MsgRead (rcvid, cache_buffer [index].data,
         cache_buffer [index].size, sizeof (header.io_write));

Notice that the message transfer has specified an offset of sizeof (header.io_write) to skip the write header that was added by the client's C library. We're assuming here that cache_buffer [index].size is actually 4096 (or more) bytes.

Similarly, for writing data to the client's address space, we have:

#include <sys/neutrino.h>

int MsgWrite (int rcvid,
              const void *msg,
              int nbytes,
              int offset);

MsgWrite() lets your server write data to the client's address space, starting offset bytes from the beginning of the client-specified receive buffer. This function is most useful in cases where the server has limited space but the client wants to get a lot of information from the server.

For example, with a data acquisition driver, the client may specify a 4-megabyte data area and tell the driver to grab 4 megabytes of data. The driver really shouldn't need to have a big area like this lying around just in case someone asks for a huge data transfer.

The driver might have a 128 KB area for DMA data transfers, and then message-pass it piecemeal into the client's address space using MsgWrite() (incrementing the offset by 128 KB each time, of course). Then, when the last piece of data has been written, the driver MsgReply()'s to the client.

Diagram showing MsgWrite transferring several chunks.

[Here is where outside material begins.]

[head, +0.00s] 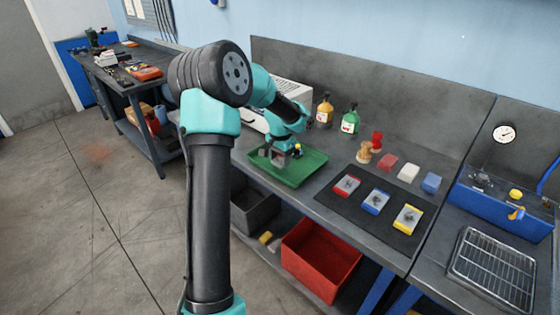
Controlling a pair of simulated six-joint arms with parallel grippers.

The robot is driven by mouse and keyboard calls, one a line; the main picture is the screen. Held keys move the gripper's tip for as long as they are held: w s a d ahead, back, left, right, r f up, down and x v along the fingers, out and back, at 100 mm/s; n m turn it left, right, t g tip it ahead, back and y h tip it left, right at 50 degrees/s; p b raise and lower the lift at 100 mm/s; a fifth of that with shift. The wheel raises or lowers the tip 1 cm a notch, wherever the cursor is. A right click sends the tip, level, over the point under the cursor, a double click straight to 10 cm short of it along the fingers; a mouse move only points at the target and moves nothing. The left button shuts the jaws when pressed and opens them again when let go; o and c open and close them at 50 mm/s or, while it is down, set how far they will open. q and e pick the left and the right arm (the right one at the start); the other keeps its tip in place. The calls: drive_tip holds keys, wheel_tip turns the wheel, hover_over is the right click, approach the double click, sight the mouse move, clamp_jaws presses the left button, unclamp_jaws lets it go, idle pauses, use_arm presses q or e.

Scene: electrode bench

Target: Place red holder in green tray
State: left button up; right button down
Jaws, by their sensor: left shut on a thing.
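The green tray (312,162) lies on the grey bench, under my left gripper. My left gripper (278,158) is low over the tray and shut on a small thing that I cannot make out. A small yellow and blue spot shows beside its fingers. A red-edged flat piece with a grey middle (346,186) lies on the black mat, apart from the gripper. An upright red piece (377,141) stands farther back on the bench. I cannot tell which red thing is the holder. My right gripper is out of view.
The black mat (331,201) also bears a blue-edged piece (376,201) and a yellow-edged piece (408,219). Red, white and blue blocks (408,173) lie behind it. Two bottles (350,120) stand behind the tray. A red bin (322,255) is below.

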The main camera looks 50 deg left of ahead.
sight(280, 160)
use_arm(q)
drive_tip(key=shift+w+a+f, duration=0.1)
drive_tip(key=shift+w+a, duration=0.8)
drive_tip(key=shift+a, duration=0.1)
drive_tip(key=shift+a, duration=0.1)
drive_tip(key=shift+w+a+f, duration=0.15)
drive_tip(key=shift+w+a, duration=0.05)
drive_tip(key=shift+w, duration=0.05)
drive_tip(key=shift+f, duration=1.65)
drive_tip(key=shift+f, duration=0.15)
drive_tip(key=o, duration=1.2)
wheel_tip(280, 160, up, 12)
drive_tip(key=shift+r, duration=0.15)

Note that MsgWrite() lets you write the data components at various places, and then either just wake up the client using MsgReply():

MsgReply (rcvid, EOK, NULL, 0);

or wake up the client after writing a header at the start of the client's buffer:

MsgReply (rcvid, EOK, &header, sizeof (header));

This is a fairly elegant trick for writing unknown quantities of data, where you know how much data you wrote only when you're done writing it. If you're using this method of writing the header after the data's been transferred, you must remember to leave room for the header at the beginning of the client's data area!